**Job:** Print, exactly as given, each line of the data from the line containing "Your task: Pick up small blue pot" up to and including its last line.

---- Data provided

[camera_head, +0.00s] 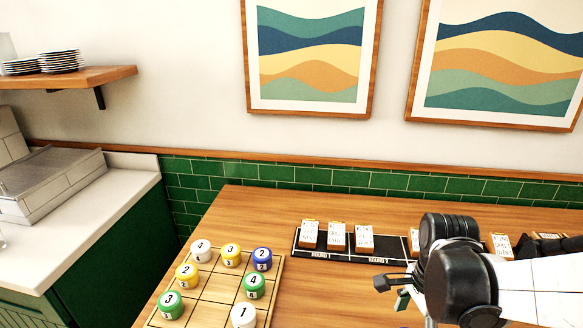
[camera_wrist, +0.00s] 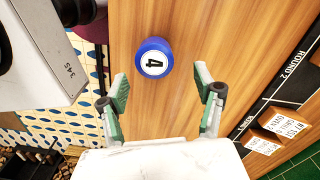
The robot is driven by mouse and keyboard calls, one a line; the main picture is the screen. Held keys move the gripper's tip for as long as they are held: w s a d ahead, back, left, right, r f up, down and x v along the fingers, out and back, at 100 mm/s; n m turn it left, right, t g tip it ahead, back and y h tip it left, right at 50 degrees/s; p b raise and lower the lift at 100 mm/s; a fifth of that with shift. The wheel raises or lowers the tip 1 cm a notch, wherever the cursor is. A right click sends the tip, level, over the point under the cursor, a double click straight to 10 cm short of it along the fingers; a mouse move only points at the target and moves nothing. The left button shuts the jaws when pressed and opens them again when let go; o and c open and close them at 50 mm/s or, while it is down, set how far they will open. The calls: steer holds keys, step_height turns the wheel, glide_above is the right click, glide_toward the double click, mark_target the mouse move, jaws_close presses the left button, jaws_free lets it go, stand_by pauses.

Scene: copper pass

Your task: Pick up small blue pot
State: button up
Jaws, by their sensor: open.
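A small blue pot (camera_wrist: 154,58) with a black 4 on its white top stands on the wooden table in the wrist view. My gripper (camera_wrist: 162,82) is open and empty, with its green-padded fingers on either side of the view and the pot just beyond the gap between them. This pot does not show in the head view. There, part of my gripper (camera_head: 396,290) shows at the lower right, above the table. Another blue pot (camera_head: 262,258), marked 2, stands on the gridded wooden board (camera_head: 203,284) at the lower left.
White, yellow and green pots (camera_head: 201,250) share the board. A black rack (camera_head: 382,246) with cards runs along the back of the table; its end with cards (camera_wrist: 262,143) shows at the right of the wrist view. Bare table lies between board and rack.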

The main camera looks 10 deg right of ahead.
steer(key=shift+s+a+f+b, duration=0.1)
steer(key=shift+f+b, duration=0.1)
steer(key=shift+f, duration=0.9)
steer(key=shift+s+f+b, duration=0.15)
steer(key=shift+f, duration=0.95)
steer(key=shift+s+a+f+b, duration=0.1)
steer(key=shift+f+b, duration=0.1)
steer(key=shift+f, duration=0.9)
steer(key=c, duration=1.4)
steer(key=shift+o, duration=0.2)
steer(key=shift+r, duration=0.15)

--------

**Result of the task:**
Your task: Pick up small blue pot
State: button up
Jaws, by their sensor: open.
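A small blue pot (camera_wrist: 154,58) with a black 4 on its white top stands on the wooden table in the wrist view. My gripper (camera_wrist: 162,82) is open and empty, with its green-padded fingers on either side of the view and the pot just beyond the gap between them. This pot does not show in the head view. There, part of my gripper (camera_head: 396,290) shows at the lower right, above the table. Another blue pot (camera_head: 262,258), marked 2, stands on the gridded wooden board (camera_head: 203,284) at the lower left.
White, yellow and green pots (camera_head: 201,250) share the board. A black rack (camera_head: 382,246) with cards runs along the back of the table; its end with cards (camera_wrist: 262,143) shows at the right of the wrist view. Bare table lies between board and rack.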

The main camera looks 10 deg right of ahead.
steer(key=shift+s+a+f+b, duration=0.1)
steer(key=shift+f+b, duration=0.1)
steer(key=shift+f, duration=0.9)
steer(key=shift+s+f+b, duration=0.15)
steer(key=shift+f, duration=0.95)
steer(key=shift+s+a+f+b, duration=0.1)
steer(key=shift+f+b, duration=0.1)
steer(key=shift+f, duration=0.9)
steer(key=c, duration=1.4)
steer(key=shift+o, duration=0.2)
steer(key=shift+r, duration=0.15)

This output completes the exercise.